Conclusion: The Warrant to the Future

The crucial question is not when, as with Shell and Eni, generous dividends will be paid, but how quickly Zefiro can prepare itself for upcoming growth. Even though profitability is usually secondary in such phases of corporate development, management is acting with sound judgment. Over the past three quarters, the operating result has consistently been positive, even though the bottom line still showed a small loss each time. The foundation for a sustainable move into profitability has at least been laid, and the significant leverage provided by the market for voluntary CO₂ credits is only just beginning to take shape. While the stocks of the two major corporations represent a promising—and, thanks to dividends, high-yield—bet on oil prices, Zefiro Methane is something like a warrant on the future.

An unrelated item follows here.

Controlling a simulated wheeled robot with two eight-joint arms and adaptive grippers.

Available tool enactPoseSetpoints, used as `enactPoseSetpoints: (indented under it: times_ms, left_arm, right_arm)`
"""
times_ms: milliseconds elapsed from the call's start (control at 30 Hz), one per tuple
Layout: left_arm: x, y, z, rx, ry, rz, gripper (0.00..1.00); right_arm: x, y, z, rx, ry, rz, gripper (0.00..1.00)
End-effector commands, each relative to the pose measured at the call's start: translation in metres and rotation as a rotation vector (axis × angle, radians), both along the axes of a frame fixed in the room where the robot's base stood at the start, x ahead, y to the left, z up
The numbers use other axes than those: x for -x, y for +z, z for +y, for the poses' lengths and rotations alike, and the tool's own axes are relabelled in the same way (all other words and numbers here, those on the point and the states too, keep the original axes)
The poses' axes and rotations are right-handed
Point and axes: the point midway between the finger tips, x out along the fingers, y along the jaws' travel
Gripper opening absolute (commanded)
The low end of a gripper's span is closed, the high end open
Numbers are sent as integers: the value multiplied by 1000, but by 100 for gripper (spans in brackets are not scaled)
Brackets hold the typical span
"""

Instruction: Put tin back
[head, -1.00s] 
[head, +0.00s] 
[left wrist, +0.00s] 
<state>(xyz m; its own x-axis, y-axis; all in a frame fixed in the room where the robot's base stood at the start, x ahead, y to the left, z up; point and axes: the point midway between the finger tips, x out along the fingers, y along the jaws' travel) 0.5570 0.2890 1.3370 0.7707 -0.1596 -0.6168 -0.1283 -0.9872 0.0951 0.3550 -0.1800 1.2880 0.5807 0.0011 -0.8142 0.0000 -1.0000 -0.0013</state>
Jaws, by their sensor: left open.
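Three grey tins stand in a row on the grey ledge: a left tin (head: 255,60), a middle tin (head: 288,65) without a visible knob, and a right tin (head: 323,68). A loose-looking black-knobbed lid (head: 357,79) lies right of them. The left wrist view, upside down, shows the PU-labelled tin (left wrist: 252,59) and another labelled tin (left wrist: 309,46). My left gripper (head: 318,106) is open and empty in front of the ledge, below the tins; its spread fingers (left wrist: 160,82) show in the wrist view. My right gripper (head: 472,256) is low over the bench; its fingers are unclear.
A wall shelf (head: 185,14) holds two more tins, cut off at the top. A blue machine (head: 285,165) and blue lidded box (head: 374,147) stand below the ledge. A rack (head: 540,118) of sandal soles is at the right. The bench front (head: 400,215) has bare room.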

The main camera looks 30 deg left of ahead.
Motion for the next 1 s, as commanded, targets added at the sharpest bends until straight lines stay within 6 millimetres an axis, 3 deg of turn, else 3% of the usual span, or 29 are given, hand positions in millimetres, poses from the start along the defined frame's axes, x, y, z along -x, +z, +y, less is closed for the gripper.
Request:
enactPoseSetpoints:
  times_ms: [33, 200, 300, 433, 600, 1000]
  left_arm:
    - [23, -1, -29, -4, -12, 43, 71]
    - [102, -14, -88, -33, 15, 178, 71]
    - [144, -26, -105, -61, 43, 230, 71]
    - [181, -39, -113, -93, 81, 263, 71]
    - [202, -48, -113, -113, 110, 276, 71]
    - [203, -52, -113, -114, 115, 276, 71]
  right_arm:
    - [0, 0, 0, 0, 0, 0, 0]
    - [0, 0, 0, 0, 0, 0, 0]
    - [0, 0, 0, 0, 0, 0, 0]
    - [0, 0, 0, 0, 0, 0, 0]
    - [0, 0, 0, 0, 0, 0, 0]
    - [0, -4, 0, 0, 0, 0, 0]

At USD 0.47 (currently trading between EUR 0.40 and EUR 0.42 on German exchanges) and a market capitalization of just under EUR 38 million, the share remains at the micro-cap level. But it is only a matter of time before the capital market takes notice of this extraordinary story.

A strategic partnership with the Well Done Foundation (WDF), which was just finalized, is also likely to increase the company’s visibility. The nonprofit organization was founded in 2019 by Curtis Shuck, a former oil industry executive, and has since plugged more than 120 wells, saving over 5 million metric tons of CO₂ equivalent. Initially, 10 methane seeps in a nature reserve in Oklahoma are to be plugged this year, with 20 to 60 more planned for the future. Although this is a nonprofit project, Zefiro is being paid by the foundation for the work. However, the focus is less on the immediate financial benefit and more on the long-term access to other US states, such as Texas and California, that this provides for the company. In addition, there are connections with companies such as Oracle and ABB, which support the WDF’s work.